The task:
Look in the material below for the line with "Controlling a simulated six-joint" and the line with "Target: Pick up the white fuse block", then set down exactly those two lines and all lines between, nothing more.

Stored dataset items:
•••
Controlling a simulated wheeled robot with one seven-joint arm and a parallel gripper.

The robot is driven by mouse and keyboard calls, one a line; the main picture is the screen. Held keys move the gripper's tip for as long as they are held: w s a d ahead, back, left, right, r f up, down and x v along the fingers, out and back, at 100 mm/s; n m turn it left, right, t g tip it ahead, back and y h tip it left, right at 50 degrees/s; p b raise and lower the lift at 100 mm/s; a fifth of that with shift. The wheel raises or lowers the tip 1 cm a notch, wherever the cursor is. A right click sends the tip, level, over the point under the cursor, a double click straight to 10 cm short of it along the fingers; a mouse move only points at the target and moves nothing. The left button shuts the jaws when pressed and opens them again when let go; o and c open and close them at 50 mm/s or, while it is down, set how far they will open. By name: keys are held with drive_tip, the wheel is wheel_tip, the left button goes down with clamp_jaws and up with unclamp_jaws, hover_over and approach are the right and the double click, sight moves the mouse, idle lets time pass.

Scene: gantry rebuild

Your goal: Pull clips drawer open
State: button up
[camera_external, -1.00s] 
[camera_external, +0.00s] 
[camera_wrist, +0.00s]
•••
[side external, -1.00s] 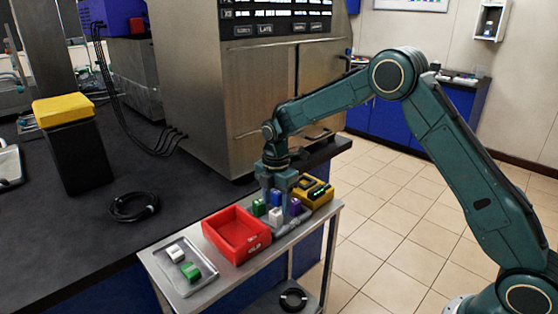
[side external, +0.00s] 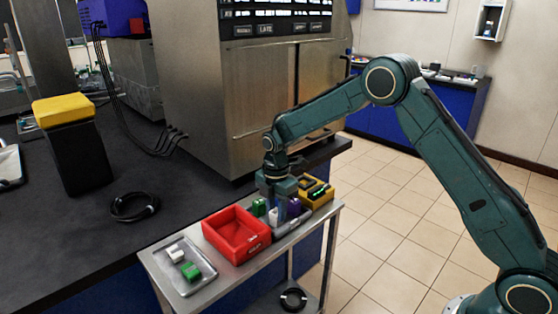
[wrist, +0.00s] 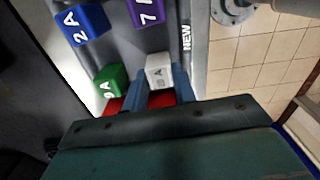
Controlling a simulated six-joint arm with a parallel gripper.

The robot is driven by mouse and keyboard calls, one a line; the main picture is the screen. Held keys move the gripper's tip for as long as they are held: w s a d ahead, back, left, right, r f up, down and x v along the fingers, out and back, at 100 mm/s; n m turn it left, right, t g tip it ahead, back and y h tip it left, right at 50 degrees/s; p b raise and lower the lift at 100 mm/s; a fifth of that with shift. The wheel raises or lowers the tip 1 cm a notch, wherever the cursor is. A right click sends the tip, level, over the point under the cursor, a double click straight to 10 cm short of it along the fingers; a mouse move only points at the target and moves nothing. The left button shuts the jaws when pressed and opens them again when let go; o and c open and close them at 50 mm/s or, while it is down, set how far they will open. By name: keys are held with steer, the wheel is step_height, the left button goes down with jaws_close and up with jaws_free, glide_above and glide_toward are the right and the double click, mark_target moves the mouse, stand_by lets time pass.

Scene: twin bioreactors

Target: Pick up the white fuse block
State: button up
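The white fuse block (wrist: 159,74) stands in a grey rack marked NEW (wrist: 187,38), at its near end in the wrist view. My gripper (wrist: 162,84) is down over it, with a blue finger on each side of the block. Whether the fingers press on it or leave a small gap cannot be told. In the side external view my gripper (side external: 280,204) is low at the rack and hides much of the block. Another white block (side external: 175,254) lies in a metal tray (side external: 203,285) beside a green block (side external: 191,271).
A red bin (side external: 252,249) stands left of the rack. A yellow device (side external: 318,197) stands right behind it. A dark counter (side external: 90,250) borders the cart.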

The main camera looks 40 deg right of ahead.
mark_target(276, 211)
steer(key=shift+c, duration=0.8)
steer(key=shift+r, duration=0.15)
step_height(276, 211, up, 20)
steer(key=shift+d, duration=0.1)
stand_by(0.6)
•••
Final result:
Controlling a simulated six-joint arm with a parallel gripper.

The robot is driven by mouse and keyboard calls, one a line; the main picture is the screen. Held keys move the gripper's tip for as long as they are held: w s a d ahead, back, left, right, r f up, down and x v along the fingers, out and back, at 100 mm/s; n m turn it left, right, t g tip it ahead, back and y h tip it left, right at 50 degrees/s; p b raise and lower the lift at 100 mm/s; a fifth of that with shift. The wheel raises or lowers the tip 1 cm a notch, wherever the cursor is. A right click sends the tip, level, over the point under the cursor, a double click straight to 10 cm short of it along the fingers; a mouse move only points at the target and moves nothing. The left button shuts the jaws when pressed and opens them again when let go; o and c open and close them at 50 mm/s or, while it is down, set how far they will open. By name: keys are held with steer, the wheel is step_height, the left button goes down with jaws_close and up with jaws_free, glide_above and glide_toward are the right and the double click, mark_target moves the mouse, stand_by lets time pass.

Scene: twin bioreactors

Target: Pick up the white fuse block

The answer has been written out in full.